Cinemed 2022 : Ouverture sous le signe du cinéma qui fait vibrer, avec L’Immensità

22 October 2022 | PAR Geoffrey Nabavian

Le Festival du Cinéma Méditerranéen a ouvert à Montpellier sa 44e édition devant une salle pleine et enthousiaste, puis captivée par la poésie d’Emanuele Crialese.

Le Festival du Cinéma Méditerranéen célèbre sa 44e édition jusqu’au 29 octobre. Avec comme chaque année, ses sections Compétition ouvertes à tous les publics, donnant à découvrir longs-métrages de fiction, documentaires et courts-métrages. A ce titre, on a pu se réjouir de voir le film du Kosovo La Ruche, lauréat de l’Antigone d’or du Festival l’an dernier, sortir dans les salles de cinéma françaises en juin 2022 grâce à ASC Distribution. Le Cinemed avait su offrir un beau coup de projecteur à cette œuvre pensée et tournée avec de la finesse et de la rage, embrassant les femmes et les guerres d’un pays dans une même étreinte, dure à faire mais salutaire. On avait eu tout le loisir d’applaudir sa réalisatrice, Blerta Basholli.

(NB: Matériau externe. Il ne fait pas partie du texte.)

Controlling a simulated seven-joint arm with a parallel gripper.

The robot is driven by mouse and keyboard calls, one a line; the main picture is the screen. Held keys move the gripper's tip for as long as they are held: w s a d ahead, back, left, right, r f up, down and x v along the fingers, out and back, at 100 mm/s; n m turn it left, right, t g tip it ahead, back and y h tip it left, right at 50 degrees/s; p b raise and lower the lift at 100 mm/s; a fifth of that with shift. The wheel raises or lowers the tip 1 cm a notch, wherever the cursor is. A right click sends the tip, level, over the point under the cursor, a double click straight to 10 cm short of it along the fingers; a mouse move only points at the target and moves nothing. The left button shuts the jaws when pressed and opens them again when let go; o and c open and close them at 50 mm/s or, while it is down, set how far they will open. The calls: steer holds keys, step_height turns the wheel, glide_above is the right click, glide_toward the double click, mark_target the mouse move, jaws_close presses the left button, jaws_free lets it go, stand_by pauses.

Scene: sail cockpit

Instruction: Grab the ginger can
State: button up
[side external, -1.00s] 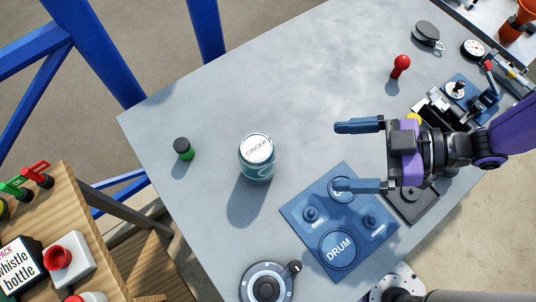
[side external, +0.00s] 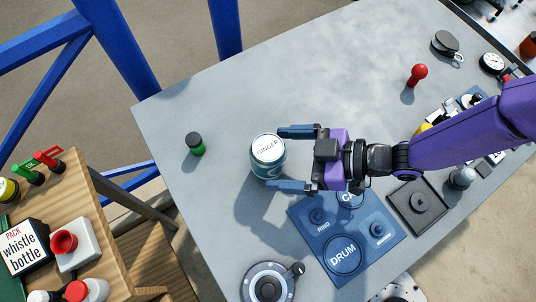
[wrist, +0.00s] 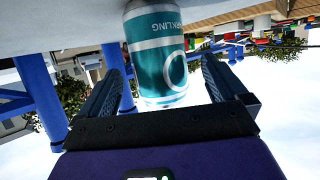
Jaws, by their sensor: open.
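The ginger can (side external: 268,160) stands upright on the grey table, teal with a pale lid marked GINGER. My gripper (side external: 285,160) is open, its two blue fingers pointing left, with the tips on either side of the can's right part in the side view. In the wrist view, the can (wrist: 157,55) appears between and ahead of the two dark fingers (wrist: 165,85), its teal label reading SPARKLING. I cannot tell whether a finger touches it.
A small green-and-black cylinder (side external: 195,144) stands left of the can. A blue panel (side external: 372,235) marked DRUM lies below my gripper, and a round dial device (side external: 268,284) sits at the front. A red knob (side external: 417,74) stands farther back. The table's back middle is clear.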

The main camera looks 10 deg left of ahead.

Aux côtés des sections Panorama et Avant-Premières, on trouve aussi mise l’honneur cette année au sein de la programmation la réalisatrice et actrice espagnole Iciar Bollain. En tant que cinéaste, on a pu la découvrir en France en 1999 avec Flores de otro mundo, puis Ne dis rien. Elle n’a pas cessé de se faire remarquer ensuite, avec notamment Mataharis ou Même la pluie. Son film Le Mariage de Rosa prête l’un de ses plans à l’affiche de l’édition 2022 du Festival. Edition au cours de laquelle sera présentée en avant-première sa nouvelle réalisation, Les Repentis.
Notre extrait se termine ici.